Итак, прощай Шайтанка, я иду по снежным лесным дорогам один, без конвоя, с направлением в Корелино на должность бухгалтера по расчетам. Ушел я после выхода бригад на работу, сколько времени шел, не помню. Гетц дал мне на дорогу хлеба и еще чего-то. Помню, что по дороге развел костер и что шел через Жданку, где встретился с Кларой. В небольшом доме она жила вместе с другими девушками, в том числе с Лизой Каспер. Каким-то образом там и оказался Ганс Шенкнехт, будущий муж Лизы и мой веселый гармонист. Через 38 лет я от них получил письмо. Их адрес: 662405, Красноярский край, Ширинский район, п/о Солнечноозерное.
Клара рассказала мне, что ходят слухи, будто в Корелино строится большой птичник. Может быть, мне удастся устроить ее и Луизу птичницами, и мы бы были опять все трое вместе.
Клара и Луиза мне были как родные. Много мы вместе пережили, горя и радости.
* * *
В Корелино я занял опять тот заброшенный дом, но, как я ни топил печь, мороз проникал через все щели. После бессонной ночи я явился к Жданову, и он меня устроил в теплом закутке в том доме, где была бухгалтерия, даже дал мне под расписку матрац, одеяло и полушку, набитую соломой, так что по утрам мое лицо было все исколото! Вскоре я углубился в свои бухгалтерские дела.

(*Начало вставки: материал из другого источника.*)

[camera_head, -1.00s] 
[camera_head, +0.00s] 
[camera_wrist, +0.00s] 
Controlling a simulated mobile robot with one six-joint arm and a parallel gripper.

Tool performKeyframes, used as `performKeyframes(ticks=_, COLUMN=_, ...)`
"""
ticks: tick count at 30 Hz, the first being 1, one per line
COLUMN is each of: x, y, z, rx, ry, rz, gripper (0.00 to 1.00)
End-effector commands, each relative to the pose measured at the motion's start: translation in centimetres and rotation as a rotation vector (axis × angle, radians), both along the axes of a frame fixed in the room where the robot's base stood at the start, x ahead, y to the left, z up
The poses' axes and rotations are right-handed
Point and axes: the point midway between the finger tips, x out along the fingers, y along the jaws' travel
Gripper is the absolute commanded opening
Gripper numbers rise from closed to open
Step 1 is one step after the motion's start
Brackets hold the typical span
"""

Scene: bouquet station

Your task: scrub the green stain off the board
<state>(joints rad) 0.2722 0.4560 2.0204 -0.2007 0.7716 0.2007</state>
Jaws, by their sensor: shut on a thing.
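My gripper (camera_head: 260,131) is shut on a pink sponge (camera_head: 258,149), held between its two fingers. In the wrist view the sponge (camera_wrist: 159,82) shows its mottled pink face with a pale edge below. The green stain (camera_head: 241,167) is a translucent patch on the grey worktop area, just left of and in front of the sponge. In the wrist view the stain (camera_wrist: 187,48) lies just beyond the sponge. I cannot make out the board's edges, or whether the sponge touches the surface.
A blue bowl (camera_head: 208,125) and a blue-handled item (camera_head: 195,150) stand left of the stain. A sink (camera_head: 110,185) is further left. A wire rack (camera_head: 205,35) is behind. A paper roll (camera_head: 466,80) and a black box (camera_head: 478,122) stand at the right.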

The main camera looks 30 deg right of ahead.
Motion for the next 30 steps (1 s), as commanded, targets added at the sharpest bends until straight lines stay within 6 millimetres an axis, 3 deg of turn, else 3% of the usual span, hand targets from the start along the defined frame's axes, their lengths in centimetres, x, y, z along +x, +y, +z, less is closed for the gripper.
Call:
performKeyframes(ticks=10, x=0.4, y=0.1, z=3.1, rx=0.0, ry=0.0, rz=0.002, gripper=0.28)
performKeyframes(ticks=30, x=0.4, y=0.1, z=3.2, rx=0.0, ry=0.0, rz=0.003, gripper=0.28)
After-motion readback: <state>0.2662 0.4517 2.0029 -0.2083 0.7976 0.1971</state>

Но слухи о строящемся птичнике оправдались. Он был рассчитан на 500 кур.
Я зашел к начальнику отделения Тарану, который очень радушно встретил своего бывшего банщика, и рекомендовал ему Луизу Мартыновну Бехер и Клару Мартыновну Петерс на должность птичниц. На наше счастье у него еще не было никаких кандидатур, и он уже в первой половине марта вызвал Луизу и Клару в Корелино. Для них был готов дом с русской печкой и большой поленницей, а также отапливаемый цыплятник. Так мы после полутора лет разлуки оказались опять вместе.
* * *
Из моей бухгалтерской жизни у меня остались в памяти только отдельные отрывки. При моей педантичности я чуть не поссорился с главбухом Ждановым. Я старался избавиться от всех дебиторов и кредиторов, которые со своими остатками переходили из месяца в месяц. Там был один дебитор, какие-то красные 5 рублей с копейками. При попытке их ликвидировать, оказалось, что за ними тянулся хвост в несколько тысяч дебета и кредита, причем эта путаная история тянулась уже не один год, и в нее были запутаны авансовые отчеты самого Тарана и каких-то работников управления. Сначала Жданов с присущей ему тихой улыбкой посоветовал мне не копаться в этой «мелочи», а потом, когда я дошел до авансовых отчетов, он просто рассердился и потребовал, чтобы я уничтожил все проводки по этому делу. После этого он стал меня опять обхаживать, но и явно побаивался. По-моему, он был рад, когда я был отозван из Корелино.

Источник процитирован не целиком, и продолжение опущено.